Locate the word "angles" in the material, then show every line that holds it.

> **Data rows**
┌──

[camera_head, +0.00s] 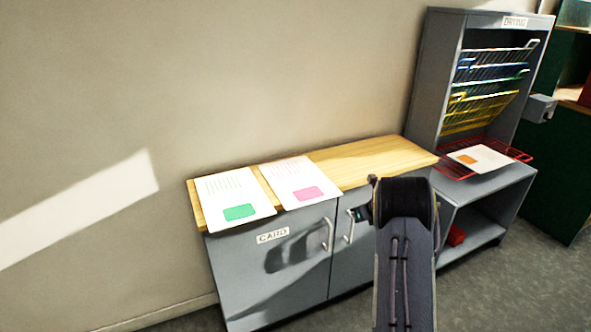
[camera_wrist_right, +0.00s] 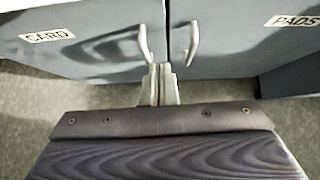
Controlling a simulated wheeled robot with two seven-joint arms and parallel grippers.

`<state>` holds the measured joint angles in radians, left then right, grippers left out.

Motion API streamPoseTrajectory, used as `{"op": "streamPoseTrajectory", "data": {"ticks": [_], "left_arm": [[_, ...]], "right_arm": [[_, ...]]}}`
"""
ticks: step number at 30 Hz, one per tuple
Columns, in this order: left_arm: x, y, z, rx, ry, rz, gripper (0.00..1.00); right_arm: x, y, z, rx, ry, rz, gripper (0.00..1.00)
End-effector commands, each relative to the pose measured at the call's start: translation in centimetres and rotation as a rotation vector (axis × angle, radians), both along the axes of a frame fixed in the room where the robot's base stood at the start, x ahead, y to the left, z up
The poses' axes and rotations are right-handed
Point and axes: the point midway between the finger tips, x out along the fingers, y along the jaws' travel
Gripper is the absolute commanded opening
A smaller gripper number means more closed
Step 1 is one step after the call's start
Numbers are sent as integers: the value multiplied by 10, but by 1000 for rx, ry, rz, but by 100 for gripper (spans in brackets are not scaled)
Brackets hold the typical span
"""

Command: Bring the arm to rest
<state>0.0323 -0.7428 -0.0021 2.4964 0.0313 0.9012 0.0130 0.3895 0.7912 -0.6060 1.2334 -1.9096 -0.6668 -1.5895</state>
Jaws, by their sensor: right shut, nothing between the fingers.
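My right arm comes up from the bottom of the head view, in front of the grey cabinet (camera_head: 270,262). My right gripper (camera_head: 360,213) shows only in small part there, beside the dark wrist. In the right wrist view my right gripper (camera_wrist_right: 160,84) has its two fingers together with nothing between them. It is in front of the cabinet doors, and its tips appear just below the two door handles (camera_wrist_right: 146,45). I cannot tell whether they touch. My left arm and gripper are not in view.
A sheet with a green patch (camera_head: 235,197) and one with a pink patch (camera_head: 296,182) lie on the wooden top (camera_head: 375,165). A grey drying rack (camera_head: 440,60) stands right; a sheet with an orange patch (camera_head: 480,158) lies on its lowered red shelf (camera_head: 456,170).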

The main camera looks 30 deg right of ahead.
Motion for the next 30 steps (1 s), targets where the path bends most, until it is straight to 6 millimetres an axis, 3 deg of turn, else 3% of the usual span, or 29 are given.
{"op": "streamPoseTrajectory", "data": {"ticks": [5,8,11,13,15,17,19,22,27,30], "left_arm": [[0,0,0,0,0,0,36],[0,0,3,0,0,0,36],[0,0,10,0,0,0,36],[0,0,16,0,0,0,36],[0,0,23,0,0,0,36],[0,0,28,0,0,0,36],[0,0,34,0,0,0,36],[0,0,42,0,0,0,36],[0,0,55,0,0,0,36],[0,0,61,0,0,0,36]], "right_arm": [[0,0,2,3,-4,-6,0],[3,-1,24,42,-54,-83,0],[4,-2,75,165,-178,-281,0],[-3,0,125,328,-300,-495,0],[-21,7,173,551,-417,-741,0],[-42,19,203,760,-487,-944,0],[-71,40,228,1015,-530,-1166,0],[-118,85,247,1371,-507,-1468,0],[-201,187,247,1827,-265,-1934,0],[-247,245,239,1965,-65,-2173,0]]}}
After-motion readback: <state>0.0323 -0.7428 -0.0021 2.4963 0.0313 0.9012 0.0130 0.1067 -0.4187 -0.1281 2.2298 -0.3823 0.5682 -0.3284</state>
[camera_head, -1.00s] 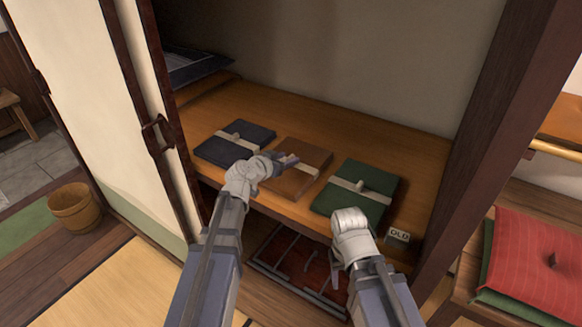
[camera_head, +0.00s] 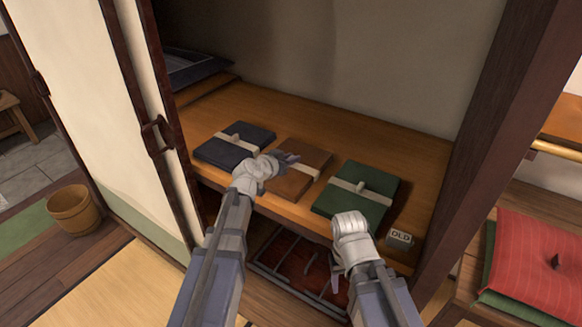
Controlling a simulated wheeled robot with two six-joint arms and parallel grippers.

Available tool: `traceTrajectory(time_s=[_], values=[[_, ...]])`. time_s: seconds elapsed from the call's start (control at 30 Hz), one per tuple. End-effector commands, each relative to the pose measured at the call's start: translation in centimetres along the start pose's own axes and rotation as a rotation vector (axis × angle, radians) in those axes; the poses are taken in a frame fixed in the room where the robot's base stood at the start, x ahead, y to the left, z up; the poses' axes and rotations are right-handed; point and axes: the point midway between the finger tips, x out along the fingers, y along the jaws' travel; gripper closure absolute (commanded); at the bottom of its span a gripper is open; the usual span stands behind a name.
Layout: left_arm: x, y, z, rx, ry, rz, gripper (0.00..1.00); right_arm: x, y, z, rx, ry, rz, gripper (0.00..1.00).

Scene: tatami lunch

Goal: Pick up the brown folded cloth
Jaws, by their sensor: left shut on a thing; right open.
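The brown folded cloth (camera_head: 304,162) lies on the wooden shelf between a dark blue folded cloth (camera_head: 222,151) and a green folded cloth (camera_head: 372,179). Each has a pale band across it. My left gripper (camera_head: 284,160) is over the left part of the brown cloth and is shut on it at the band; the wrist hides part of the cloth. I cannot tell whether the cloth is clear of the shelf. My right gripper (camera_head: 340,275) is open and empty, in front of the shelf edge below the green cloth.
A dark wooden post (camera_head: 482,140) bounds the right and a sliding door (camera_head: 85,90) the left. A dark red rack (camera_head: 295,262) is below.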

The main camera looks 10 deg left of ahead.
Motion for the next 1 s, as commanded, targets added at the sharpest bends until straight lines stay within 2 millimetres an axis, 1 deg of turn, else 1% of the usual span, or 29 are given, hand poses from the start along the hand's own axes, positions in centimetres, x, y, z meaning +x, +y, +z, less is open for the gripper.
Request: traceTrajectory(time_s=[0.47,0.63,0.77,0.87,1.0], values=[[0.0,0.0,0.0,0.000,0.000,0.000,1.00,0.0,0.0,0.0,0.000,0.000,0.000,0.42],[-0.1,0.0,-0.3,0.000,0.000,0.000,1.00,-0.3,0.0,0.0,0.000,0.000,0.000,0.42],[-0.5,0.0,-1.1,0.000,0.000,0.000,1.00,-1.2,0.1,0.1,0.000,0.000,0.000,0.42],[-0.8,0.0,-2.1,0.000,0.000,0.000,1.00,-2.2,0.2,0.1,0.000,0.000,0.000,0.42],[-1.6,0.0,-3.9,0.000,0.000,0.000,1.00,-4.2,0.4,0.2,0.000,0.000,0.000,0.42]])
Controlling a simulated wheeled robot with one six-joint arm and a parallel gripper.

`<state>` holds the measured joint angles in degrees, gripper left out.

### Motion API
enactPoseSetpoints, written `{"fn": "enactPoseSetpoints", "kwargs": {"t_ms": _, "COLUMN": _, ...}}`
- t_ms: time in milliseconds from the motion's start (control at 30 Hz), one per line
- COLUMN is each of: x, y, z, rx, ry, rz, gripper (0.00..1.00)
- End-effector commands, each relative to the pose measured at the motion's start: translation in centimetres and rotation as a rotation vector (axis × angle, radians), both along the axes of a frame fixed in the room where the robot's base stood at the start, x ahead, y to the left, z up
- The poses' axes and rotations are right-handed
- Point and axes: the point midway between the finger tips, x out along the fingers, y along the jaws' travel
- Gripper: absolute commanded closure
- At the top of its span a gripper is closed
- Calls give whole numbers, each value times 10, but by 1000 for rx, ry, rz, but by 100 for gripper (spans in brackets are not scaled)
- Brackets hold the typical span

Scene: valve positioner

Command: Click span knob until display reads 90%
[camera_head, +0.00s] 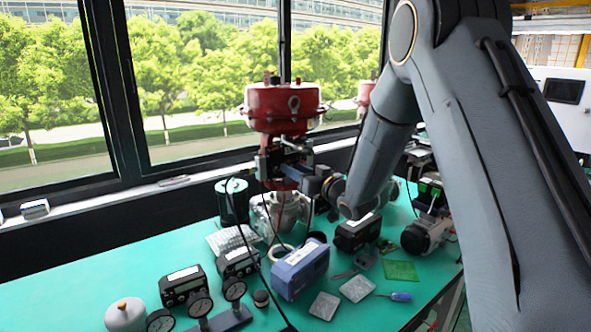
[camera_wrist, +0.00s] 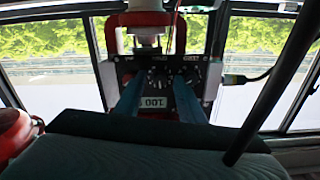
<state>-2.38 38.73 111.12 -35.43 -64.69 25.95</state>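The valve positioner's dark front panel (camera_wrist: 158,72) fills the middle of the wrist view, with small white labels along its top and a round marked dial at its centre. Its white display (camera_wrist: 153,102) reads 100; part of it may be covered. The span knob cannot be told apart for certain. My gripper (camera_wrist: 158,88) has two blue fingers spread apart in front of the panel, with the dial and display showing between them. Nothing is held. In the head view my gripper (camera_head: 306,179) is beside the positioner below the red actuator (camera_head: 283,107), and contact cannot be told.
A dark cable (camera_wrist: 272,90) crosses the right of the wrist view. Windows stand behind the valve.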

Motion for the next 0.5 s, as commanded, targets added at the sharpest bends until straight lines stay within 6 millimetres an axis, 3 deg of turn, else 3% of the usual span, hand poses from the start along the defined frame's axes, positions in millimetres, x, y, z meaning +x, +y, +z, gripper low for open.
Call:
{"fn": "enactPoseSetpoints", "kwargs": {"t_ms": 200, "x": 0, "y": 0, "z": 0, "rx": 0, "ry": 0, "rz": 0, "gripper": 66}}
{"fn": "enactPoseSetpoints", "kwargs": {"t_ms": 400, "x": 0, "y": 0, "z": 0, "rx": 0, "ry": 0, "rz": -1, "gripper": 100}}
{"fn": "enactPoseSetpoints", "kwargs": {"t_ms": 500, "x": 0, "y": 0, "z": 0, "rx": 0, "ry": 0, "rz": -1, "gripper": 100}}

└──

> **Worked answer**
`<state>` holds the measured joint angles in radians, left then right, grippers left out.
`<state>` holds the measured joint angles in degrees, gripper left out.

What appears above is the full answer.